There was graffiti everywhere I looked. Walls, fences, bus stops, statues, businesses and even homes are tagged with spray paint throughout the city of Fortaleza. It's a city on the northern shore of Brazil with beautiful people and breathtaking views of the Atlantic Ocean. But when looking back toward the city's skyline, the graffiti and iron bars indicate it is a place plagued with violence. Here the graffiti is used to mark gang territory. The iron bars and barbed wire serve to keep danger out.

And dangerous it can be. Northeast Brazil also suffers from the highest homicide rate in the country, with the state of Alagoas reporting an annual murder rate of more than 66 homicides per 100,000 people. That's higher than New York City, Detroit and Chicago combined. On our recent trip with Compassion International, we heard first-hand stories of the violence. In our hotel elevator, a traveler warned us to stay close. Walking only a block away would put our lives in jeopardy. Compassion Student Centers are often located in the most dangerous areas of a city—places where the need for such a program is clearly evident. Only a few days earlier, a murder took place outside of one of the churches where such a center operates.

We visited that same student center, and outside I noticed something different. The exterior of the church building had clean tile walls that were free of graffiti standing in contrast to the neighboring walls. After some questioning, we discovered that the church is respected in this neighborhood. It is considered neutral ground, not controlled by any of the area gangs. These walls were rare—free from graffiti, free from violence.

The church is physically walled off from the community, but its gates are open to the most vulnerable. Inside those iron gates sat dozens of smiling children. We walked through a courtyard. Every day in this humble space, the children play in the sunshine and eat their lunches seated around shaded tables. It was an oasis of safety in a desert of violence.

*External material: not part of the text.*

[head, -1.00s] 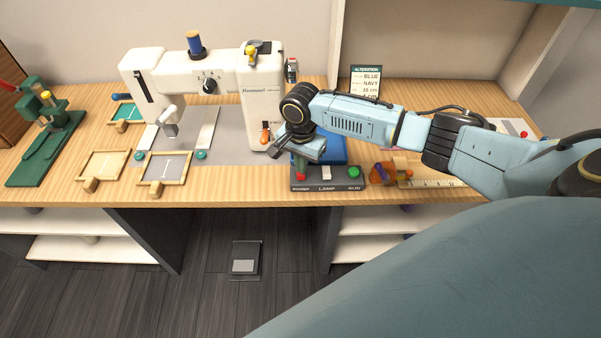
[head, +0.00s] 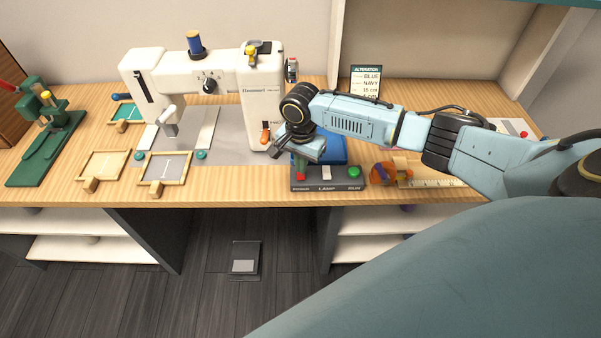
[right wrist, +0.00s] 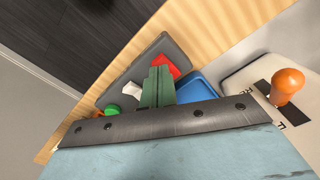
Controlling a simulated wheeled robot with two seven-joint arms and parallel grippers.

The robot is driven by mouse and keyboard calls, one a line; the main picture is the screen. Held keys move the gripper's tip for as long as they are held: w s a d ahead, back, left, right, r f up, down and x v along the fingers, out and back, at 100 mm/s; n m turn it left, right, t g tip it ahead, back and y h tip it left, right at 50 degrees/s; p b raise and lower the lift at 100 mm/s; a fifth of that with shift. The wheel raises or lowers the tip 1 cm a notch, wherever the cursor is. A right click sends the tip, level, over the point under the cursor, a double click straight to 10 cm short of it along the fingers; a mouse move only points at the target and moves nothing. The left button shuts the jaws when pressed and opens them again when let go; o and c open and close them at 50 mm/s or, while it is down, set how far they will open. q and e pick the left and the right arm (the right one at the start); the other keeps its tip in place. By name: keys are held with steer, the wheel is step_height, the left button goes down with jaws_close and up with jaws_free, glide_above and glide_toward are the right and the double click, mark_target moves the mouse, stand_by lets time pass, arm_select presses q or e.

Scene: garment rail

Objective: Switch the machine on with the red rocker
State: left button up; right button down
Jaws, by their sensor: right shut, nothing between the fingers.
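The red rocker (head: 300,177) sits at the left end of a dark control box (head: 335,186) at the table's front edge, above a label that seems to read POWER. The rocker also shows in the right wrist view (right wrist: 171,66). My right gripper (head: 302,164) is shut and empty, pointing down with its green fingertips (right wrist: 158,75) at the rocker and covering part of it. I cannot tell whether they touch. The white sewing machine (head: 262,105) stands behind and to the left. My left gripper is not in view.
A white lamp switch (head: 327,173) and a green button (head: 354,172) share the box. A blue object (head: 333,150) lies behind it. An orange spool-like item (head: 382,174) is to the right. Wooden frames (head: 164,182) lie to the left. A pedal (head: 244,267) is on the floor.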

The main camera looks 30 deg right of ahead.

These walls were rare—free from graffiti, free from violence.
My God is my rock, in whom I find protection.
He is my shield, the power that saves me,
and my place of safety.
He is my refuge, my savior,
the one who saves me from violence.
(2 Samuel 22:3)

We were safe in the church, but more importantly, so are the children. This neighborhood is so dangerous parents won't allow their children to play outside. Only two places are safe: in their homes or at the church. Without Compassion, the children would effectively be prisoners in their homes. Thankfully, each week these children spend time learning, playing, eating, and growing in a safe place filled with the love of God and the touch of his hands and feet.